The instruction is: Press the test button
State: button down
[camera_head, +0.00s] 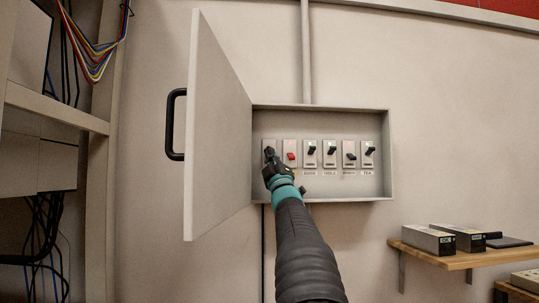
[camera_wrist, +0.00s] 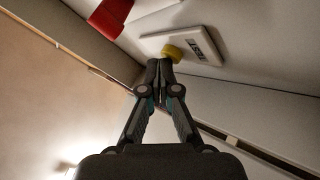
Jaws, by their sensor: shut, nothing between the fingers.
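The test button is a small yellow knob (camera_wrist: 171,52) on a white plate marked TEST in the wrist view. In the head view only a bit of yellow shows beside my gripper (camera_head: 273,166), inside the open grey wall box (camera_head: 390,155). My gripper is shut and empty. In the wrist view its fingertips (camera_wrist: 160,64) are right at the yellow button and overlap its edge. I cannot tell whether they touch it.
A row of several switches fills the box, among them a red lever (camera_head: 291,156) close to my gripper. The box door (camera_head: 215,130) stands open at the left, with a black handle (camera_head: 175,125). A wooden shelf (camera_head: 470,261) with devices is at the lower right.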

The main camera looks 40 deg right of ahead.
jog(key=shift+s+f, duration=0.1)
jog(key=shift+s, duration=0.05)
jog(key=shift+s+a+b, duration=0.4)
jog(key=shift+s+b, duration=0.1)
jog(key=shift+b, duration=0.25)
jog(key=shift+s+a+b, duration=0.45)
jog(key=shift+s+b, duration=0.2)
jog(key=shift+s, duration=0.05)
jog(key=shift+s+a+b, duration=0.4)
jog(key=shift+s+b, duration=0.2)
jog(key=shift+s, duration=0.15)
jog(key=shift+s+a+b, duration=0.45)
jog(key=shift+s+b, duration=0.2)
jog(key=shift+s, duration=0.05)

______

> Exercise
Copy out exactly the material that runs from the line with "State: button down" to the line with "[camera_wrist, +0.00s]", ends included, and leave the pictures behind.

> Solution to this task
State: button down
[camera_head, +0.00s] 
[camera_wrist, +0.00s] 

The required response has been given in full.